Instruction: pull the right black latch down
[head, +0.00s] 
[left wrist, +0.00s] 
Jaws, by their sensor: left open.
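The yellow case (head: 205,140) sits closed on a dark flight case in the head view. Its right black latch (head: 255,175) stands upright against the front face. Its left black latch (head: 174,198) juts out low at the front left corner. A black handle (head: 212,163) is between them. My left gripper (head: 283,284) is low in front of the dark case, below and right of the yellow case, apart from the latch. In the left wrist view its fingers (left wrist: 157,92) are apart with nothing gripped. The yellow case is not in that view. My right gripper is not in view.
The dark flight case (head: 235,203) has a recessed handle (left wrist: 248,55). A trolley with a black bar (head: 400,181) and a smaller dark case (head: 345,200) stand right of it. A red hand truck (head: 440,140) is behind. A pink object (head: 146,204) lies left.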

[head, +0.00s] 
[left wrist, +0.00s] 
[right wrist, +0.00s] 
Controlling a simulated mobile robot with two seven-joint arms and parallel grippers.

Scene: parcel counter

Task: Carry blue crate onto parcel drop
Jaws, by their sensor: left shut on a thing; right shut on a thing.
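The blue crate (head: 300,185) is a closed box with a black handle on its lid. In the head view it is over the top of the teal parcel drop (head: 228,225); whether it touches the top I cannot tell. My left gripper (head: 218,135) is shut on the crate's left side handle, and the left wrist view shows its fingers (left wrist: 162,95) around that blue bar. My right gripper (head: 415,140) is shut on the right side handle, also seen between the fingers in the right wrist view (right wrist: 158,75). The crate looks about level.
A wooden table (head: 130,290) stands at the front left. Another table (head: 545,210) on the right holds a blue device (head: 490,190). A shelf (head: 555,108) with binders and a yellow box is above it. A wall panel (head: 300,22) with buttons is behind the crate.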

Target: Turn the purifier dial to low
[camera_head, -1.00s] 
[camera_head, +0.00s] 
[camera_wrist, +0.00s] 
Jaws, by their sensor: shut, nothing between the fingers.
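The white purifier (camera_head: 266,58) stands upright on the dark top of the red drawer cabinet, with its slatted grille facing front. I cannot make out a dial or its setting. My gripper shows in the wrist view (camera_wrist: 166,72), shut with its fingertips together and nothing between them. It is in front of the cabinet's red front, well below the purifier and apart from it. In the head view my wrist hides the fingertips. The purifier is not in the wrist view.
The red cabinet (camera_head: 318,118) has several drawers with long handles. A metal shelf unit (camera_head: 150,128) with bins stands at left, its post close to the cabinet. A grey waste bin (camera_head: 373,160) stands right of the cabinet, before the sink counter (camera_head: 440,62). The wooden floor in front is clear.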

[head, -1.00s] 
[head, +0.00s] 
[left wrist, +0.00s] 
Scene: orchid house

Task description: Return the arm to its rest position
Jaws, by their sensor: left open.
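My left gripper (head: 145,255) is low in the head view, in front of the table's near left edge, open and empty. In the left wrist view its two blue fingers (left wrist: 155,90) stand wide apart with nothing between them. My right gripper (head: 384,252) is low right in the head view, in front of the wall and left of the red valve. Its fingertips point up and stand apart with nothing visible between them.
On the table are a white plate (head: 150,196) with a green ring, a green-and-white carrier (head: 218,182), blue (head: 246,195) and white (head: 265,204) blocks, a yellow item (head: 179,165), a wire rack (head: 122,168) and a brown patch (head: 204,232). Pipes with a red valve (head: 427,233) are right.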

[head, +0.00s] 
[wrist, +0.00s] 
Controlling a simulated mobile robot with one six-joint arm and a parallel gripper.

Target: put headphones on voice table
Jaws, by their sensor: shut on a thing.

WHAT YOU NEED TO DO: Begin with the line containing "Task: Carry blue crate onto parcel drop", end with the line containing "[camera_wrist, +0.00s]", and transcribe exactly every line in that span, with nothing added.

SOLVED PROBLEM:
Task: Carry blue crate onto parcel drop
Jaws, by their sensor: left shut on a thing; right shut on a thing.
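The blue crate (head: 300,185) is a closed box with a black handle on its lid. In the head view it is over the top of the teal parcel drop (head: 228,225); whether it touches the top I cannot tell. My left gripper (head: 218,135) is shut on the crate's left side handle, and the left wrist view shows its fingers (left wrist: 162,95) around that blue bar. My right gripper (head: 415,140) is shut on the right side handle, also seen between the fingers in the right wrist view (right wrist: 158,75). The crate looks about level.
A wooden table (head: 130,290) stands at the front left. Another table (head: 545,210) on the right holds a blue device (head: 490,190). A shelf (head: 555,108) with binders and a yellow box is above it. A wall panel (head: 300,22) with buttons is behind the crate.

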Target: Turn the purifier dial to low
[camera_head, -1.00s] 
[camera_head, +0.00s] 
[camera_wrist, +0.00s] 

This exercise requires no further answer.